Ten years ago, I wrote a column that I entitled “No lead is good lead.” The column raised a number of eyebrows and is still quoted today. Actually, that column was written well after my first involvement with lead. I first got involved with lead in drinking water concerns in the early 1980s. I was interviewed for the Chicago local news in 1986 regarding lead in the Chicago drinking water.

When I was invited to participate in the development of a new standard involving plumbing products and water quality, I jumped at the opportunity. That committee eventually developed the first edition of NSF 61, Drinking Water System Components – Health Effects, which was published in June 1988. The standard celebrated its 30th year last June.

NSF 61 is adopted by every plumbing code. It is also adopted by just about every state in the nation. For the states that don’t directly adopt NSF 61, it is adopted in the state’s plumbing code. Hence, there is a mechanism for enforcing the standard.

NSF 61 is developed by The NSF Joint Committee on Drinking Water Additives. I have been a member of that committee since its inception. The committee meets once a year, the week after Thanksgiving. This year’s meeting had a full agenda.

One of the hot topics continues to be lead in drinking water. There were multiple issue papers presented on lead in drinking water. If you are wondering why there is a renewed interest in lead, a lot has to do with recent headlines in newspapers, news reports, and social media regarding lead in schools and lead in the water supply in Flint, Michigan.

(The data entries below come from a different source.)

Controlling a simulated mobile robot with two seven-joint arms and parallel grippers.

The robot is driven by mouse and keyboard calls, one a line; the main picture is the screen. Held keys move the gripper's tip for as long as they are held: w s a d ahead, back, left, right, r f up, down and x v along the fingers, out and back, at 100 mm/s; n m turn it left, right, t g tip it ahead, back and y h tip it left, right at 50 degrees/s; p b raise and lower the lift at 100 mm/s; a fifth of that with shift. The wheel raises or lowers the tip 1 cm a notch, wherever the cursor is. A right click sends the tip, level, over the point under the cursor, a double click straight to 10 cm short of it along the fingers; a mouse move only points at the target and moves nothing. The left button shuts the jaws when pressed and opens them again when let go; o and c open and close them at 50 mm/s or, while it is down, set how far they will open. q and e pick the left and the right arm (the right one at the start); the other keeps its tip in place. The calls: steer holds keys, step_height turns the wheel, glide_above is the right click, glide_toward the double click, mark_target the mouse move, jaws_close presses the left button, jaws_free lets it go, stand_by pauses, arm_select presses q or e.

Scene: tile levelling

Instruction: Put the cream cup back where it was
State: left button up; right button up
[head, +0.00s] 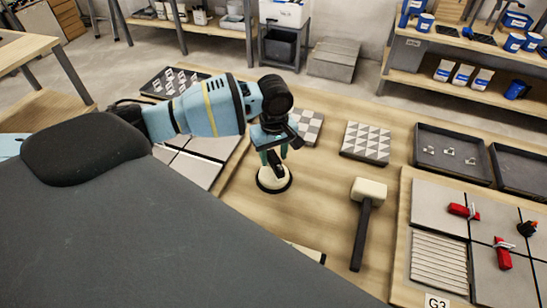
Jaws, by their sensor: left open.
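The cream cup (275,184) looks like a round cream piece with a dark rim, standing upright on the wooden table. My left gripper (277,152) is directly above it, pointing down, with its jaws open around or just in front of the cup's upper part. The gripper hides that upper part, and I cannot tell whether the fingers touch it. My right gripper is not in view.
A mallet (367,215) lies right of the cup. A triangle-patterned tile (366,143) and a checkered tile (308,125) lie behind. Dark trays (451,155) and a tile panel (437,208) with red clamps are at the right. Bare wood surrounds the cup.

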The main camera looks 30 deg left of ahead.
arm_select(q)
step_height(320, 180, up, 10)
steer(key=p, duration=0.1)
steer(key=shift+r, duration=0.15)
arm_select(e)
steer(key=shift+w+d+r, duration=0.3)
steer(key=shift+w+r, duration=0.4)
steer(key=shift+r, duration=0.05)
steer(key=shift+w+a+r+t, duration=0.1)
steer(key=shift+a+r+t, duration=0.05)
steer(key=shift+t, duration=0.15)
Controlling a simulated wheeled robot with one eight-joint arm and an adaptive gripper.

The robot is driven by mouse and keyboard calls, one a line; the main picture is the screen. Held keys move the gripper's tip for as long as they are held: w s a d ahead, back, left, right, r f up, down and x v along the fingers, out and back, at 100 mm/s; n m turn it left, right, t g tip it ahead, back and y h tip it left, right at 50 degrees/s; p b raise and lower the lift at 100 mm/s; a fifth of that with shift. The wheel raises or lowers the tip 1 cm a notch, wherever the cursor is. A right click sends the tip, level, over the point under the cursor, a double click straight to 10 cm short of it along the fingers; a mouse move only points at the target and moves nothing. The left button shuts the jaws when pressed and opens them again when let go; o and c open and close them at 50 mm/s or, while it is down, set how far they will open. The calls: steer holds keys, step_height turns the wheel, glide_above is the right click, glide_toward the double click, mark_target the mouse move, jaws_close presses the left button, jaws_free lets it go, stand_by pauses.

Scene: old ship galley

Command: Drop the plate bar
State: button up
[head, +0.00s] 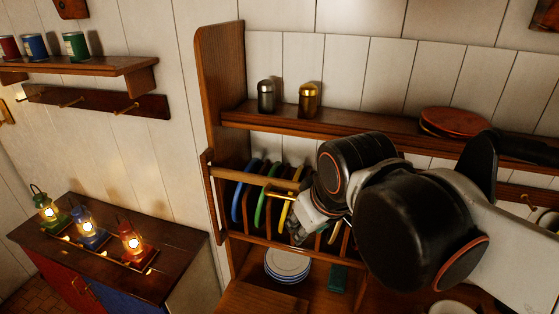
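The plate bar (255,178) is a light wooden bar running across the front of the plate rack, level with the upper part of the plates. Blue (241,205), green (260,208) and yellow (285,212) plates stand on edge behind it between wooden dividers. My gripper (301,229) is at the rack's front, close below the right visible end of the bar. My black and white arm hides the bar's right part and most of the gripper. I cannot tell whether the fingers touch the bar or are open. A short brass piece (282,196) shows beside the gripper.
A shelf above holds a dark shaker (266,97), a brass shaker (308,99) and a round reddish-brown item (457,122). Stacked white plates (287,263) and a green block (338,278) sit below. Lit lanterns (131,240) stand on the left cabinet (172,262).

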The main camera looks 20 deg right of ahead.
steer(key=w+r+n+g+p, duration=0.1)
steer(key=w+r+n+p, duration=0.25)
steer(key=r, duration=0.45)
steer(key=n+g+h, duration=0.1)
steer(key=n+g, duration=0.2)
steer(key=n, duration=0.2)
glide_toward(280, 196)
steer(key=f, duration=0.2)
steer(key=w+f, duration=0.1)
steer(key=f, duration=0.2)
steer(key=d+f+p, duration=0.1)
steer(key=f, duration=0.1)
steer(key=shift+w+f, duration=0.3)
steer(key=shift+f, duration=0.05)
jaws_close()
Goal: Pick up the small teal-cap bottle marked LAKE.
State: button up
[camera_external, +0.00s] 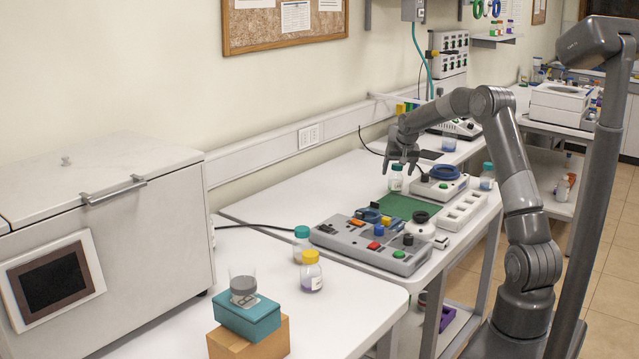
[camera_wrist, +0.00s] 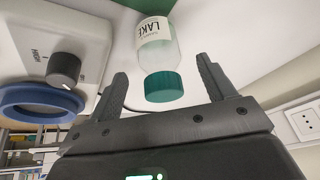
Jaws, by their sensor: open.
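The LAKE bottle (camera_wrist: 157,47) is small and clear, with a teal cap and a white label marked LAKE. In the wrist view its cap lies between the two spread fingers of my gripper (camera_wrist: 163,70), with gaps on both sides. My gripper is open and empty. In the external view a teal-cap bottle (camera_external: 395,180) stands on the far bench just below my gripper (camera_external: 400,166), its label too small to read there. Two other teal-cap bottles stand apart, one to the right (camera_external: 487,177) and one on the near bench (camera_external: 301,243).
A device with a blue ring (camera_external: 444,174) and dark knob stands close beside the bottle. A green mat (camera_external: 400,205), a button panel (camera_external: 370,244) and a white slotted rack (camera_external: 462,210) lie nearer. The wall with a socket (camera_wrist: 306,122) is behind.

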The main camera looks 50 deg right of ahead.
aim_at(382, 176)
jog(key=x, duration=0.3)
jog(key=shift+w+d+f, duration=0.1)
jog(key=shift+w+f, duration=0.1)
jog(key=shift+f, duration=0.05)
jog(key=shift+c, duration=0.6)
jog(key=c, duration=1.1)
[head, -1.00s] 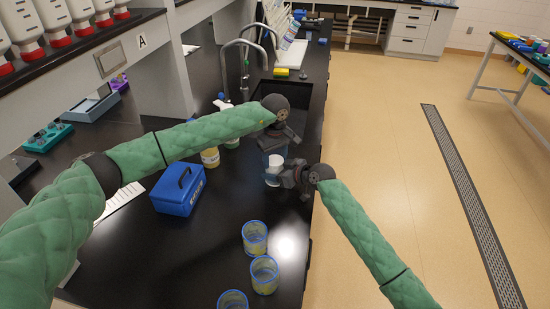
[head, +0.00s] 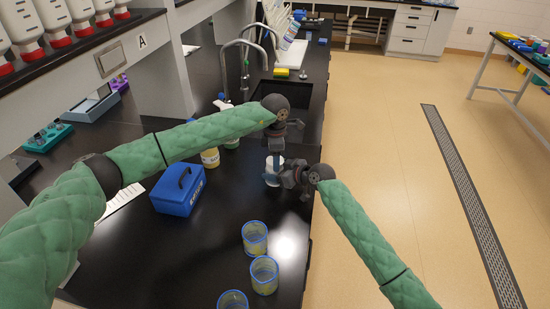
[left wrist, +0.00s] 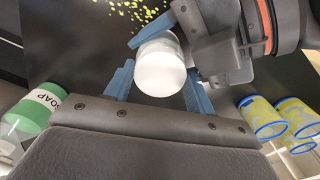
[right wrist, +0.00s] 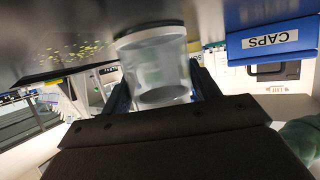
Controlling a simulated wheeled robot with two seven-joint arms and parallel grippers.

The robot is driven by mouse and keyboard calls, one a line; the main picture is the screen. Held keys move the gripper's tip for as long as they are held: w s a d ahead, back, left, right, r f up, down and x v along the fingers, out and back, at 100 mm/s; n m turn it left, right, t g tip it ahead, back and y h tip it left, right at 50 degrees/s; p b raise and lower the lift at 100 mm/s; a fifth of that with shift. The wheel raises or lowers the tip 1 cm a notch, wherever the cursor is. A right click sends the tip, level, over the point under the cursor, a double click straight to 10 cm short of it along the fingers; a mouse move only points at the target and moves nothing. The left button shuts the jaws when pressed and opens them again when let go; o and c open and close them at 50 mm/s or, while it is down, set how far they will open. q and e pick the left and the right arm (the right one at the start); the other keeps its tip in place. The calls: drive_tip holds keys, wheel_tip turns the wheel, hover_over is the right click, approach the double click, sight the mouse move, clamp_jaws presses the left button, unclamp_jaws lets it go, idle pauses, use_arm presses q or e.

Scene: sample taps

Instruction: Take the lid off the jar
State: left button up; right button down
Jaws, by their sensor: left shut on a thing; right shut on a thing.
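The jar (head: 270,180) stands on the black counter, partly hidden by my grippers. Its white lid (left wrist: 160,68) faces the left wrist camera. My left gripper (head: 275,155) points down from above, its blue fingers on either side of the lid and shut on it. My right gripper (head: 277,177) comes in from the right, low, and is shut on the jar's body. In the right wrist view the clear jar (right wrist: 157,70) sits between the fingers. I cannot tell whether the lid is apart from the jar.
A blue caps box (head: 180,188) stands at left on the counter. Several blue-rimmed beakers (head: 255,238) stand in front. Bottles (head: 210,158), one labelled SOAP (left wrist: 38,105), stand behind my left arm. A sink (head: 290,92) lies beyond. Counter between box and beakers is clear.

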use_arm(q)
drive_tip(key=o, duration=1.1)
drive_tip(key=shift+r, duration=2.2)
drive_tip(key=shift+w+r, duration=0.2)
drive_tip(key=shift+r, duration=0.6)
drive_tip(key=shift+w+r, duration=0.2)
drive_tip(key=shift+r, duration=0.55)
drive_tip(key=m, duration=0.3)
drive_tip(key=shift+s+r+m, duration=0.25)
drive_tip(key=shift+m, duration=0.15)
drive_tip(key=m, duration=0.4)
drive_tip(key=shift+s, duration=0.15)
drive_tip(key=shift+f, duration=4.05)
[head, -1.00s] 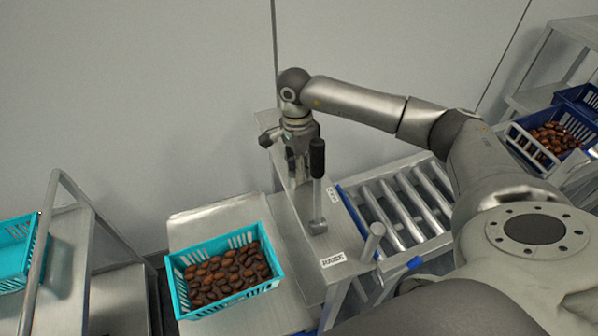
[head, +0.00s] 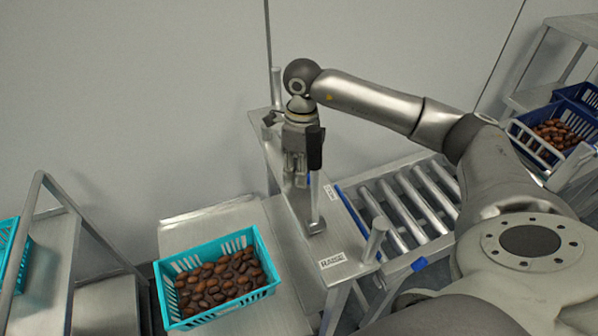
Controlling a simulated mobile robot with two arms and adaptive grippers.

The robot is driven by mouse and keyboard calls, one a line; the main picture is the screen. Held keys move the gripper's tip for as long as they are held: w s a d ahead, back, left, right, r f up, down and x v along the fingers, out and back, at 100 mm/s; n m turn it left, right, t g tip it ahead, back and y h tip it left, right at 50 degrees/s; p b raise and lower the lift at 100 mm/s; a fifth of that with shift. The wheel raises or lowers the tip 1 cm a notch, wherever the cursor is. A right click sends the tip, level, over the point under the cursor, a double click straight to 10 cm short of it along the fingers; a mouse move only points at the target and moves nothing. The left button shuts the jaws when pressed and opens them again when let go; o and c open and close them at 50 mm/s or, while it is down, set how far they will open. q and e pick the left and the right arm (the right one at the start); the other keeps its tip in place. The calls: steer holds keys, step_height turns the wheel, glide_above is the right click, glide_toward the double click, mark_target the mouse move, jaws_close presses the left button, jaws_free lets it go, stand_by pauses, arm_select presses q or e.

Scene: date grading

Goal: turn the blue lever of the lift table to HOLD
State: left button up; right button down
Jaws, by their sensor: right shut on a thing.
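The lift table's metal top (head: 288,235) runs up the middle of the head view. A white RAISE label (head: 332,260) lies at its near end, and another small label (head: 331,192), too small to read surely, lies farther back. A lever with a black grip (head: 316,148) stands upright in front of my right gripper (head: 296,178). A narrow strip of the blue lever (head: 313,184) shows beside the gripper; the rest is hidden. My right gripper points down and is shut on the blue lever, its fingertips partly covered by the black-gripped lever. My left gripper is out of view.
A teal crate of dates (head: 163,297) stands on the metal surface left of the lift table. A roller conveyor (head: 412,205) is on the right. Short metal posts (head: 374,240) rise at the table's edge. A blue crate of dates (head: 524,140) is far right.

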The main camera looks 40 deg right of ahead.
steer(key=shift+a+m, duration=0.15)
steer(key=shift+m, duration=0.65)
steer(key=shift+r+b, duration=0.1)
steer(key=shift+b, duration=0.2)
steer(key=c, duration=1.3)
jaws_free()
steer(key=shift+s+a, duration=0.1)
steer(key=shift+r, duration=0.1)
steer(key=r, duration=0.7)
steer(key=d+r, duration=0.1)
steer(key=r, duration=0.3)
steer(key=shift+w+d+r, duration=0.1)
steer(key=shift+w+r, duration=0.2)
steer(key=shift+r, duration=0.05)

While this may appear to be a renewed interest, realize that lead in drinking water is part of the discussion at every meeting of The NSF Joint Committee on Drinking Water Additives. Lead was, and still is, a major concern. No lead is good lead.

During this past year’s meeting of The NSF Joint Committee on Drinking Water Additives, one of the speakers basically stated that the plumbing industry isn’t doing enough. That may not be exactly what the speaker said, but that is what I heard.

As I was listening to the presentation, I became more and more infuriated. What I was hearing was that we, as a profession, have been ignoring the problem of lead in drinking water for all these years. Now we have to do something.

Before I could enter into the conversation, I had to calm down, realize that the speaker was new to the work of the Joint Committee and remember to be polite. All too often, I concluded, we become defensive rather than entering into rational conversations.

Has the plumbing industry done enough to reduce the lead in drinking water? Maybe. Could the plumbing industry do more to reduce lead in drinking water? Again, maybe. This is what started a long conversation.

The first thing every engineer should understand is that NSF 61 only permits lead to be used in copper alloy (brass and bronze) products. Lead is banned in all other plumbing products. Prior to the outright ban of lead, it was used as a stabilizer in certain plastic plumbing products. It was also used in the lubricating oils of many other plumbing products. The stabilizers and lubricants using lead are out, banned by NSF 61.

The amount of lead permitted by NSF 61 is the same as the federal requirements, -0.25% or less. However, the standard further requires testing for lead concentrations in drinking water. The maximum allowable lead concentration is 5 parts per billion (ppb). To put it mildly, that is a very small value. Test results have shown that many products are well below the 5 ppb, lower than 1 ppb.

The NSF Joint Committee on Drinking Water Additives voted to develop a new procedure that allows a copper alloy manufacturer to test its product to a lower lead level than the 5 ppb. If the product meets the lower level, it could then use a marking, as well as advertising, that the product meets a more stringent lead concentration level when tested to NSF 61. The new procedure will be voluntary, not mandated by the standard.

A task group is currently developing the new protocol and marking. It is anticipated that the work should be completed sometime this year. Of course, it then must be approved by the committee before being published. This will provide an opportunity for engineers to specify a lower lead copper alloy product, if they so choose.

Getting back to the speaker raising an issue as to whether the industry has done enough. The questions the speaker asked are the same questions we should be asking when presented with a concern over test results showing lead in the drinking water. Some of the questions were:

  • Where did the lead come from?
  • How much lead was in the source water?
  • Did you analyze the water piping system?
  • How old is the water piping system?
  • What was the amount of the first draw that you tested for lead?
  • How far back in the piping system does the first draw take you?

Basically, you must become a forensic engineer, analyzing the water piping system to try and determine the source of lead. Don’t immediately think it is the faucet that is turned on to draw the water, or the water cooler that is tested in a school.

If you encounter a building where you cannot find the source of lead, yet the drinking water measures high concentrations of lead (more than 15 ppb) don’t immediately jump to the conclusion that the entire water distribution system must be replaced. Sometimes a simple solution can solve a local problem.

There are filters available that remove the lead from drinking water. It is impressive as to how good many of these filters are. However, one of the other concerns is that filters may also remove the disinfectant in the drinking water. Hence, if you recommend such filters, these are best locally installed just ahead of the plumbing fixture used to acquire the drinking water.

The worst thing you can do as an engineer is say, “Don’t worry about it.” If you hear of lead in drinking water, worry about it. Lead has no place in any drinking water.